• _REQUEST_
Write out each line word for word. Drop pictures.

___

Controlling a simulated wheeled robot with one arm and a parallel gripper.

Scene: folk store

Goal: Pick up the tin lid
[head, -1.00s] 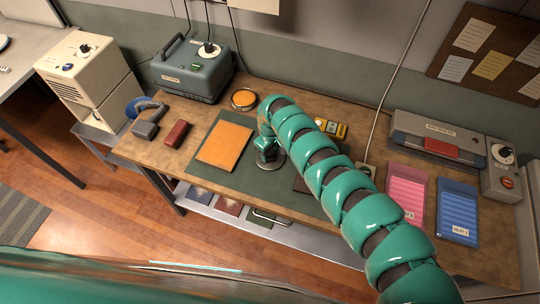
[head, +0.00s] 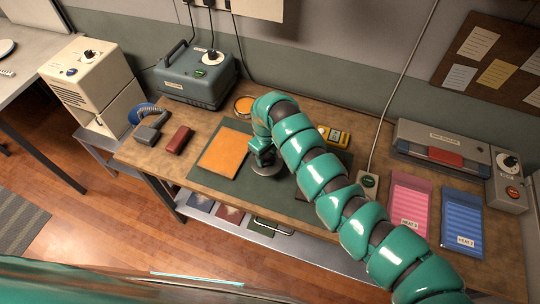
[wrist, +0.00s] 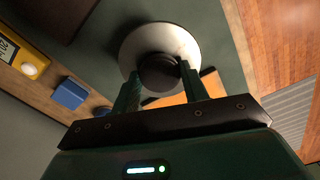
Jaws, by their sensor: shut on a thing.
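The tin lid is a pale metal disc with a dark round knob. It shows in the wrist view (wrist: 188,42) and, small, in the head view (head: 266,171) over the green mat (head: 205,178), right of an orange sheet (head: 223,152). My gripper (wrist: 159,74) is shut on the lid's knob, one finger on each side. In the head view my gripper (head: 263,157) points down at the lid, partly covered by my arm. I cannot tell whether the lid touches the mat.
A grey-blue machine (head: 195,75), an orange-topped round tin (head: 244,105) and a dark red case (head: 177,140) stand to the left and back.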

___

• _SOLVED EXERCISE_
Controlling a simulated wheeled robot with one arm and a parallel gripper.

Scene: folk store

Goal: Pick up the tin lid
[head, -1.00s] 
[head, +0.00s] 
[wrist, +0.00s] 
Jaws, by their sensor: shut on a thing.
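The tin lid is a pale metal disc with a dark round knob. It shows in the wrist view (wrist: 188,42) and, small, in the head view (head: 266,171) over the green mat (head: 205,178), right of an orange sheet (head: 223,152). My gripper (wrist: 159,74) is shut on the lid's knob, one finger on each side. In the head view my gripper (head: 263,157) points down at the lid, partly covered by my arm. I cannot tell whether the lid touches the mat.
A grey-blue machine (head: 195,75), an orange-topped round tin (head: 244,105) and a dark red case (head: 177,140) stand to the left and back.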

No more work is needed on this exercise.